- What to do
Treat the line containing "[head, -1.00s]" as the first line and the final line of the material below as the last; reproduce that range exactly.

>> BEGIN Supplied data

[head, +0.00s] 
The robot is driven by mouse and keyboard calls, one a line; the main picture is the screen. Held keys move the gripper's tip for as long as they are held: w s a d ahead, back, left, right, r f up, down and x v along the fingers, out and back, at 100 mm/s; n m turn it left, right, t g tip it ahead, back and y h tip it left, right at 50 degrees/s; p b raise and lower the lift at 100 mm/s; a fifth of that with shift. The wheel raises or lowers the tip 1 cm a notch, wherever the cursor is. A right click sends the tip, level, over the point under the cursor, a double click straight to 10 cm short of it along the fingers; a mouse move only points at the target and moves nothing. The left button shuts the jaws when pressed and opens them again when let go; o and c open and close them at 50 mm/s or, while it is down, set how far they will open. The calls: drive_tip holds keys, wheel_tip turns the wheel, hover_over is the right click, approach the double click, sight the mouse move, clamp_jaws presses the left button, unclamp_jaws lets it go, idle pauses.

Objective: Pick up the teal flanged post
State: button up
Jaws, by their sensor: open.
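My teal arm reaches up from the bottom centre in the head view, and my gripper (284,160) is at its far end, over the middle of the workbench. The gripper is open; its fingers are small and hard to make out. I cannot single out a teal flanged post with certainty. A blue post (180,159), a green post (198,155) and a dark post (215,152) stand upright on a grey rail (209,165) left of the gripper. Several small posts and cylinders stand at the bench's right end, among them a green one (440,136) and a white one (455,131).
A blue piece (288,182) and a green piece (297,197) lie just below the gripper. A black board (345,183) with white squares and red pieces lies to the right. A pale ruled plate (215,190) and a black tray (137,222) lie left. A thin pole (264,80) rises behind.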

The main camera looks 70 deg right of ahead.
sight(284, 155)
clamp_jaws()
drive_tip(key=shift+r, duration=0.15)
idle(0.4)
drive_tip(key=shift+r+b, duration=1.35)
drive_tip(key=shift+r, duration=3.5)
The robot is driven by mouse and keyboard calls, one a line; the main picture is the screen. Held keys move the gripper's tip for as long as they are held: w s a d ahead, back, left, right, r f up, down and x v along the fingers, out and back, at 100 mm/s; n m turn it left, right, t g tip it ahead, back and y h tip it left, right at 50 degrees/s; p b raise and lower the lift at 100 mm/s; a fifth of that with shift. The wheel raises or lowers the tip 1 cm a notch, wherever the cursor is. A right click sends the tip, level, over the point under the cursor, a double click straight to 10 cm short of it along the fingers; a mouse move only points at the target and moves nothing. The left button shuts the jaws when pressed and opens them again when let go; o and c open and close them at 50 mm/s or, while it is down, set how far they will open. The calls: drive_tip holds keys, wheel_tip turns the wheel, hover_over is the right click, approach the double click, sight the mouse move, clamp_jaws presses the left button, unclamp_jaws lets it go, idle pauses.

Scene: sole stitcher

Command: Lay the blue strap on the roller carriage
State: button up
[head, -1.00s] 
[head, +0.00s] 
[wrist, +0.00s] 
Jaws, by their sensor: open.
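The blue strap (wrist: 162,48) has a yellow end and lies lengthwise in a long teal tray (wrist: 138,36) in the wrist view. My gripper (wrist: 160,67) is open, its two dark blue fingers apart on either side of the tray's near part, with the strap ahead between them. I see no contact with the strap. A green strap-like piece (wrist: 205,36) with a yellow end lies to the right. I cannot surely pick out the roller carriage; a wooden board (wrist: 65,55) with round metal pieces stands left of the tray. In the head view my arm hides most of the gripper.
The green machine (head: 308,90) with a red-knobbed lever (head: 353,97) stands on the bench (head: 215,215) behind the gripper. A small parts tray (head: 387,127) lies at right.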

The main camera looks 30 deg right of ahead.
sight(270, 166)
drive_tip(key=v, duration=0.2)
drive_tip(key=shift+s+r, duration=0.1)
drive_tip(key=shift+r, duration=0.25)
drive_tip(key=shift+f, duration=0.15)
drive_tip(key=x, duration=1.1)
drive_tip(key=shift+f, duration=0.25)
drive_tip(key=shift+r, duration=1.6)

>> END Supplied data

- Complete output
[head, -1.00s] 
[head, +0.00s] 
[wrist, +0.00s] 
Jaws, by their sensor: open.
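The blue strap (wrist: 162,48) has a yellow end and lies lengthwise in a long teal tray (wrist: 138,36) in the wrist view. My gripper (wrist: 160,67) is open, its two dark blue fingers apart on either side of the tray's near part, with the strap ahead between them. I see no contact with the strap. A green strap-like piece (wrist: 205,36) with a yellow end lies to the right. I cannot surely pick out the roller carriage; a wooden board (wrist: 65,55) with round metal pieces stands left of the tray. In the head view my arm hides most of the gripper.
The green machine (head: 308,90) with a red-knobbed lever (head: 353,97) stands on the bench (head: 215,215) behind the gripper. A small parts tray (head: 387,127) lies at right.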

The main camera looks 30 deg right of ahead.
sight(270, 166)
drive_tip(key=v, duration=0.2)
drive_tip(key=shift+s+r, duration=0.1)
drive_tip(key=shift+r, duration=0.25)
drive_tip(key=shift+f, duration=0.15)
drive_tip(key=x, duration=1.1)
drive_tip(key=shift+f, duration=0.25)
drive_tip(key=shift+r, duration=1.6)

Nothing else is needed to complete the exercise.